5.4 Bediening
Voor het eerste gebruik
Reinig het apparaat en de werkoppervlakken vóór elk gebruik grondig volgens de
instructies in hoofdstuk 6 „Reiniging".
5.4.1 Functies van bedieningsknoppen / indicatoren / LED controlelampjes
A. Manometer
De manometer geeft tijdens het werk de druk in de vacuümkamer aan.

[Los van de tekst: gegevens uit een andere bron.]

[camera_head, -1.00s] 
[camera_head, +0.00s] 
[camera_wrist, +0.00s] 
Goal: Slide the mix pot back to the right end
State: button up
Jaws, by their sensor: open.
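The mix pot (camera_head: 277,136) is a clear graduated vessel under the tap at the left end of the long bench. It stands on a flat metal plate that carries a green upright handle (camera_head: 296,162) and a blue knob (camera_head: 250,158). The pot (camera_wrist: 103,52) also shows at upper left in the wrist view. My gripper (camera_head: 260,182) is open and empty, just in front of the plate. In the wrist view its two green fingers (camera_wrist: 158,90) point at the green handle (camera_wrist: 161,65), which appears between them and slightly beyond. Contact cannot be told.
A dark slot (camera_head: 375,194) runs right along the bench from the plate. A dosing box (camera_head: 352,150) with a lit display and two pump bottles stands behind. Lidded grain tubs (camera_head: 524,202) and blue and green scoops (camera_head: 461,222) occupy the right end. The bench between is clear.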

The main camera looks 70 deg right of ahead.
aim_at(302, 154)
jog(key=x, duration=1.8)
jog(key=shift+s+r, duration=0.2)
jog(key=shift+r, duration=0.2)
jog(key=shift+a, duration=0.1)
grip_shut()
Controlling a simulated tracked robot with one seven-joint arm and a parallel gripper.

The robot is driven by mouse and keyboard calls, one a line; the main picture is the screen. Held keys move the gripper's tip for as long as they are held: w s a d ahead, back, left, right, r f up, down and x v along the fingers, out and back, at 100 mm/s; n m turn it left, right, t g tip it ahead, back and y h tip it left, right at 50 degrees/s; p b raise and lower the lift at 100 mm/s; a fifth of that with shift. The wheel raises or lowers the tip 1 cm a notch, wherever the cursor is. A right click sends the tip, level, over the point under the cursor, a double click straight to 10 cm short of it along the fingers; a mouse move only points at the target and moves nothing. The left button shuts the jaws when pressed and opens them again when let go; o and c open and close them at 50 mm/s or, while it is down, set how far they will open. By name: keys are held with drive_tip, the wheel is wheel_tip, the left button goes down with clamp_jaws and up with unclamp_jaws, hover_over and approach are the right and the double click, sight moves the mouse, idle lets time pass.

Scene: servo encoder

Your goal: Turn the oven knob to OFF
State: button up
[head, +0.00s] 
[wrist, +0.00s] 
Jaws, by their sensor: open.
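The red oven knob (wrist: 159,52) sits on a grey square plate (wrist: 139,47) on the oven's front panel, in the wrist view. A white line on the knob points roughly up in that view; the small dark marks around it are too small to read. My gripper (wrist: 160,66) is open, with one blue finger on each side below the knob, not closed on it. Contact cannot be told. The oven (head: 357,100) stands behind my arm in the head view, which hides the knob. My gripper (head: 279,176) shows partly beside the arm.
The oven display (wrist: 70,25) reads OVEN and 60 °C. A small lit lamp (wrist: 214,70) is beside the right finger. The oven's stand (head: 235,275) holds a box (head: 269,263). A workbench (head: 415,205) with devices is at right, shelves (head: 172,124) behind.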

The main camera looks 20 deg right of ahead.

B. Vacuüm & Seal (vacuüm en verzegeling)
Door het indrukken van deze knop wordt automatisch de vacuüm- en
verzegelingsmodus in gekozen.
C. Seal (verzegeling)
Met behulp van deze knop kunnen 2 functies worden uitgekozen:
Het open einde van een vacuümzak sluiten die van folie op rol wordt gemaakt.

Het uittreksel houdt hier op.